▸ **Problem to solve**
Starting at the first line of the data, print each line verbatim up to and including the line bearing "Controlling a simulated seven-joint", omitting pictures.

▸ **Data section**
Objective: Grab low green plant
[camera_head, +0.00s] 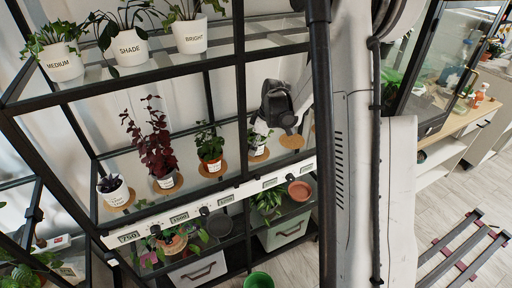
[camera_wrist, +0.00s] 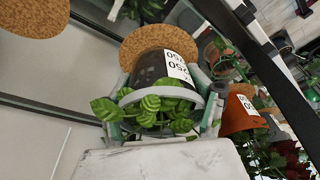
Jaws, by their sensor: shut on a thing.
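The low green plant has broad striped leaves (camera_wrist: 158,106) and sits in a dark pot with a pale rim and a white label (camera_wrist: 178,66). It fills the middle of the wrist view. My gripper (camera_wrist: 163,90) has one finger on each side of the pot and is shut on it. In the head view the plant (camera_head: 258,138) is on the middle shelf, just left of my dark gripper (camera_head: 278,104). A round cork mat (camera_wrist: 178,41) shows right behind the pot's base. I cannot tell whether the pot touches it.
An orange pot with a green plant (camera_head: 209,148) stands close on the left, then a dark red plant (camera_head: 154,140). An empty cork mat (camera_head: 292,141) lies to the right. The black shelf frame (camera_head: 240,85) and the upper shelf's pots (camera_head: 190,36) crowd the space.

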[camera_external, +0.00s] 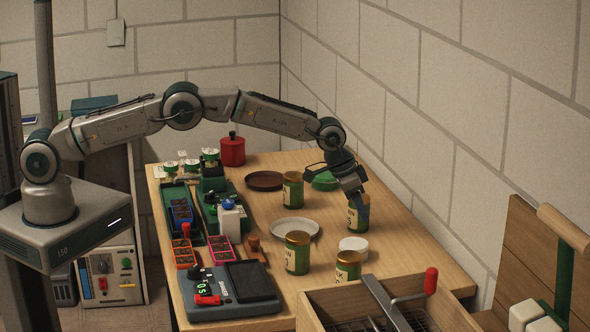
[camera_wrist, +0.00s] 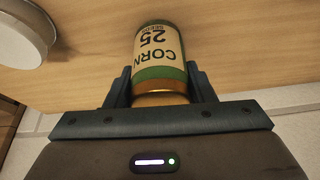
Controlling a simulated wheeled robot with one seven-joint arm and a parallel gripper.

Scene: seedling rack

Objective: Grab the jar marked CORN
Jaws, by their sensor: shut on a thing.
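The CORN jar (camera_wrist: 160,57) shows in the wrist view with a cream label reading CORN 25, upside down in that picture, and green bands. My gripper (camera_wrist: 160,88) is shut on it, one finger on each side near its gold end. In the external view my gripper (camera_external: 354,188) reaches down over the jar (camera_external: 357,217) at the right side of the table, near the wall. Whether the jar touches the table is not clear.
Similar jars stand on the table: one (camera_external: 293,189) behind, one (camera_external: 297,252) in front, and one (camera_external: 348,266) by the wooden crate (camera_external: 321,302). A white round lid (camera_external: 353,245) lies close by. A pale plate (camera_external: 294,228) and a dark saucer (camera_external: 264,180) are left.

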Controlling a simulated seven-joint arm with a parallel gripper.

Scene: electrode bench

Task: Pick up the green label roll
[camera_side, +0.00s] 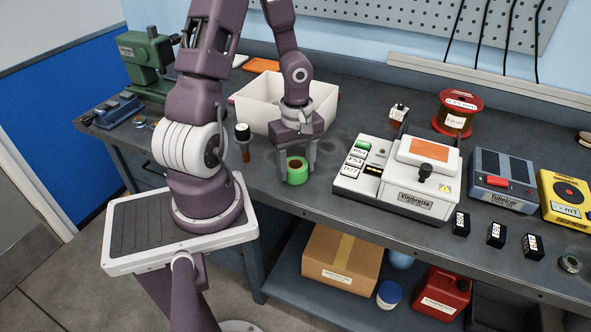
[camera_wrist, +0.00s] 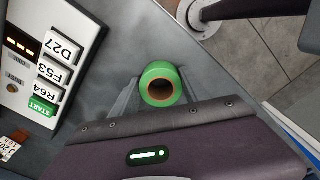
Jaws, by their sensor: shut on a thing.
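The green label roll (camera_side: 296,172) stands upright on the bench near its front edge, with a brown core showing at its top. My gripper (camera_side: 297,166) comes down from above with one finger on each side of the roll and is shut on it. In the wrist view the roll (camera_wrist: 161,85) sits between my two fingers (camera_wrist: 158,95), with its round core hole facing the camera. I see no clear gap between the roll and the bench.
A white bin (camera_side: 258,97) stands behind my gripper. A white machine with labelled buttons (camera_side: 398,185) stands to the right. A dark bottle with a white cap (camera_side: 243,136) is to the left. Small black blocks (camera_side: 496,233) lie near the front edge at right.

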▸ **Answer for the task**
Objective: Grab low green plant
[camera_head, +0.00s] 
[camera_wrist, +0.00s] 
Jaws, by their sensor: shut on a thing.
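The low green plant has broad striped leaves (camera_wrist: 158,106) and sits in a dark pot with a pale rim and a white label (camera_wrist: 178,66). It fills the middle of the wrist view. My gripper (camera_wrist: 163,90) has one finger on each side of the pot and is shut on it. In the head view the plant (camera_head: 258,138) is on the middle shelf, just left of my dark gripper (camera_head: 278,104). A round cork mat (camera_wrist: 178,41) shows right behind the pot's base. I cannot tell whether the pot touches it.
An orange pot with a green plant (camera_head: 209,148) stands close on the left, then a dark red plant (camera_head: 154,140). An empty cork mat (camera_head: 292,141) lies to the right. The black shelf frame (camera_head: 240,85) and the upper shelf's pots (camera_head: 190,36) crowd the space.

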[camera_external, +0.00s] 
[camera_wrist, +0.00s] 
Controlling a simulated wheeled robot with one seven-joint arm and a parallel gripper.

Scene: seedling rack

Objective: Grab the jar marked CORN
Jaws, by their sensor: shut on a thing.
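The CORN jar (camera_wrist: 160,57) shows in the wrist view with a cream label reading CORN 25, upside down in that picture, and green bands. My gripper (camera_wrist: 160,88) is shut on it, one finger on each side near its gold end. In the external view my gripper (camera_external: 354,188) reaches down over the jar (camera_external: 357,217) at the right side of the table, near the wall. Whether the jar touches the table is not clear.
Similar jars stand on the table: one (camera_external: 293,189) behind, one (camera_external: 297,252) in front, and one (camera_external: 348,266) by the wooden crate (camera_external: 321,302). A white round lid (camera_external: 353,245) lies close by. A pale plate (camera_external: 294,228) and a dark saucer (camera_external: 264,180) are left.

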Controlling a simulated seven-joint arm with a parallel gripper.

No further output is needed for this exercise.